**Stated goal**
Take the entries below and print only the lines from the one with "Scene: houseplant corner" through the one with "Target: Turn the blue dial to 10", exactly as they stand, both ends included.

[Robot control records]
######
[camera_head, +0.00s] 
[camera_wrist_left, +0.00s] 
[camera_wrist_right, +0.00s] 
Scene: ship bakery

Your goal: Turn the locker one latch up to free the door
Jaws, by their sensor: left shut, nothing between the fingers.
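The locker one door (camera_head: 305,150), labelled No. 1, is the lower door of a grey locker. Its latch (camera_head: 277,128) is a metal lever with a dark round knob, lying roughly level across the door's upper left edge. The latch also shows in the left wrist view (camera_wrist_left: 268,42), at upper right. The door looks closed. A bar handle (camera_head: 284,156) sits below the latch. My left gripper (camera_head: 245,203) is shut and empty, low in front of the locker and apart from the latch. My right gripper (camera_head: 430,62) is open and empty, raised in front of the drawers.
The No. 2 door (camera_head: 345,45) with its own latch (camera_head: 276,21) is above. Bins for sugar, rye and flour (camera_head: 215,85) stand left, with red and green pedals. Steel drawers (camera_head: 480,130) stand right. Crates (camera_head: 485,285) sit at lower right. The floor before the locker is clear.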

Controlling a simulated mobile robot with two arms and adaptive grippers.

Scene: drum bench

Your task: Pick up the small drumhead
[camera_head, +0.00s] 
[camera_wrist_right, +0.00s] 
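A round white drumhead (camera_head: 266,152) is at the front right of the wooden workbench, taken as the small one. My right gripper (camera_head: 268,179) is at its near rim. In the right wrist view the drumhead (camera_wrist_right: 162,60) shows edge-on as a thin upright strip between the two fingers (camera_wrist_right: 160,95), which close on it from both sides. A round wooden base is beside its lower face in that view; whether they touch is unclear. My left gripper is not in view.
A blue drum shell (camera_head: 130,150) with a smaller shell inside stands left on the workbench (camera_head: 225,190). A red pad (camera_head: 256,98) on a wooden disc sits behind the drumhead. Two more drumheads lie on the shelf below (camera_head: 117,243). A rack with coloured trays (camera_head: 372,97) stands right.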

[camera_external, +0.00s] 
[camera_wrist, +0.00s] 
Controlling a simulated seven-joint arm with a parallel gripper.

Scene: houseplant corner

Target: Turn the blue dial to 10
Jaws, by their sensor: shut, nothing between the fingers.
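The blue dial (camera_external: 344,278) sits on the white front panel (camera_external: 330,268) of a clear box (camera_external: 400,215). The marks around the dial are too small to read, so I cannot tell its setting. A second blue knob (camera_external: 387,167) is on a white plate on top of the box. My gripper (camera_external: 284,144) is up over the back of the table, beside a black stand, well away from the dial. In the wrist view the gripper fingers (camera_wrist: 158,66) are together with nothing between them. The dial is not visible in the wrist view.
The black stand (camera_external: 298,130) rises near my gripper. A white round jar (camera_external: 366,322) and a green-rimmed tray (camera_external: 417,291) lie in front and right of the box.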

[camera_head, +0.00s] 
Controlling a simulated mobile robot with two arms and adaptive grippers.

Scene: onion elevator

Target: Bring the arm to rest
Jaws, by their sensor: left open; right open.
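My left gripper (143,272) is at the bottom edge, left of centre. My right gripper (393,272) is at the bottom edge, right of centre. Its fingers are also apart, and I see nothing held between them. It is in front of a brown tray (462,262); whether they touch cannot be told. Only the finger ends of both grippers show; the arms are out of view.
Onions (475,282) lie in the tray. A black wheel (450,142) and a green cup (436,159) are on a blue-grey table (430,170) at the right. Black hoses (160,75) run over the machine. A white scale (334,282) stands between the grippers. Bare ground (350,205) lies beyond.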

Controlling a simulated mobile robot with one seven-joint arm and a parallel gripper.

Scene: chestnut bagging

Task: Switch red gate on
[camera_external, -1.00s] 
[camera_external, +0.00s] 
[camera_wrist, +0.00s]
######
**Written response**
Scene: houseplant corner

Target: Turn the blue dial to 10

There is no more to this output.